---- DATA EXTRACT

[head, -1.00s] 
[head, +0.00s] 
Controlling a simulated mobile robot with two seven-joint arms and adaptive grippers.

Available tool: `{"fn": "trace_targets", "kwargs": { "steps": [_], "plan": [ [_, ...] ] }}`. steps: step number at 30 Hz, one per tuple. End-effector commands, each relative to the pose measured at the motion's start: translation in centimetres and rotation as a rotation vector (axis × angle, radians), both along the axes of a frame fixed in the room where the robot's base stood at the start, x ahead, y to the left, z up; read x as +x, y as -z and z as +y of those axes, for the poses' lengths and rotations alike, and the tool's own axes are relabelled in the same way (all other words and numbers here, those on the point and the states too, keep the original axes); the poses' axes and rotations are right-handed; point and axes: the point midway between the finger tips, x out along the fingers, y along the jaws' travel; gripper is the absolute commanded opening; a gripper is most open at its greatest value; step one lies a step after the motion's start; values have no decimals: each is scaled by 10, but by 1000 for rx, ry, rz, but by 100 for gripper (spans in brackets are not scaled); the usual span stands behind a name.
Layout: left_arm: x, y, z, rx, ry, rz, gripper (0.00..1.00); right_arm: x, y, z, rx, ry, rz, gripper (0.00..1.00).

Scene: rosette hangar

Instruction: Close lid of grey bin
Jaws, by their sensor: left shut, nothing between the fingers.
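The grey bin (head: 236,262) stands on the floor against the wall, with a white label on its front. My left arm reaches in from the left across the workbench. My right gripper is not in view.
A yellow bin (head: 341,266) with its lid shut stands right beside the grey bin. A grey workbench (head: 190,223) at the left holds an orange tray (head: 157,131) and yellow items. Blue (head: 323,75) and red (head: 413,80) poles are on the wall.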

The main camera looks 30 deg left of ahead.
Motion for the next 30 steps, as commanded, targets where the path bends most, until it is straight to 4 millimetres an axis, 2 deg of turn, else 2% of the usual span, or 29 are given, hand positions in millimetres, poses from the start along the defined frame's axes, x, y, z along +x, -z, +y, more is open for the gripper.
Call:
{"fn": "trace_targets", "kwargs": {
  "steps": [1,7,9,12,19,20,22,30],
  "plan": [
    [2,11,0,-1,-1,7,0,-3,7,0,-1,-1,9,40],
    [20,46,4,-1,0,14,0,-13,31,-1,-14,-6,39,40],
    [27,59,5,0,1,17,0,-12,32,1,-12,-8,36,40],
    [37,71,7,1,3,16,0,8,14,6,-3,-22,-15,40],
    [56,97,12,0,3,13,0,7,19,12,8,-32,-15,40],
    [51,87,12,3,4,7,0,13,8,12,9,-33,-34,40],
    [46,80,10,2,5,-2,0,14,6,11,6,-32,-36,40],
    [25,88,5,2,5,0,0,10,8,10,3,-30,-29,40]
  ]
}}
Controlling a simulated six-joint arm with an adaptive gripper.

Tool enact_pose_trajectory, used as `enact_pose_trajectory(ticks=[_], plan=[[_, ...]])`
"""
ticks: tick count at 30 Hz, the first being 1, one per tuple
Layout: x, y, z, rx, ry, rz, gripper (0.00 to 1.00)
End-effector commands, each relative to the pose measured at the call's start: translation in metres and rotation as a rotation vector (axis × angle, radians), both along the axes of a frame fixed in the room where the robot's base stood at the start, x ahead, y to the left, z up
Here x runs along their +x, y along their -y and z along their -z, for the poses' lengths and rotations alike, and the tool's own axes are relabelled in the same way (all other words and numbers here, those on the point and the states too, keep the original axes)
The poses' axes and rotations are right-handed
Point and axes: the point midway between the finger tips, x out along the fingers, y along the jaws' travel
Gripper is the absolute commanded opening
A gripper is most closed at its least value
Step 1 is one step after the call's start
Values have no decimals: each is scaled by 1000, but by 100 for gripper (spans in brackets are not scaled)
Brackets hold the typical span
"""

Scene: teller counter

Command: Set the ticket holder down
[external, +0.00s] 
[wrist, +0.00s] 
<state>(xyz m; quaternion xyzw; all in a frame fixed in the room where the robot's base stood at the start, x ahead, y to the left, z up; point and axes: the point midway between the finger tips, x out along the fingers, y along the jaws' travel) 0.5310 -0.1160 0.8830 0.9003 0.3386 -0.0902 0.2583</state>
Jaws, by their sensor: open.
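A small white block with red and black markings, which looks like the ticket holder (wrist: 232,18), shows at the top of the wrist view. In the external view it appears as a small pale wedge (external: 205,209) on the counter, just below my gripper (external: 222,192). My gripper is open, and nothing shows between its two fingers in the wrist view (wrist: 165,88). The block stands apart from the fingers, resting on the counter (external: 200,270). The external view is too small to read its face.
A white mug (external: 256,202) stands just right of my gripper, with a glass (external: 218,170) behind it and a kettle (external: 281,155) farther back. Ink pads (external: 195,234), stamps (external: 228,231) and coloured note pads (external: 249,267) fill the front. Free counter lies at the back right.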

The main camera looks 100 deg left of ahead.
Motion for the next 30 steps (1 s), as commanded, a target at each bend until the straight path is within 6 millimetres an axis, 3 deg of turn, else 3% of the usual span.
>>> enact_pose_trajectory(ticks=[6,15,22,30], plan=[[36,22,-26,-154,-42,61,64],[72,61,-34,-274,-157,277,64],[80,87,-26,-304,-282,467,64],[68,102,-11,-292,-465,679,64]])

--------

_EXERCISE AIM:_
Copy every line above that includes the string "main".

_WORKED SOLUTION:_
The main camera looks 30 deg left of ahead.
The main camera looks 100 deg left of ahead.

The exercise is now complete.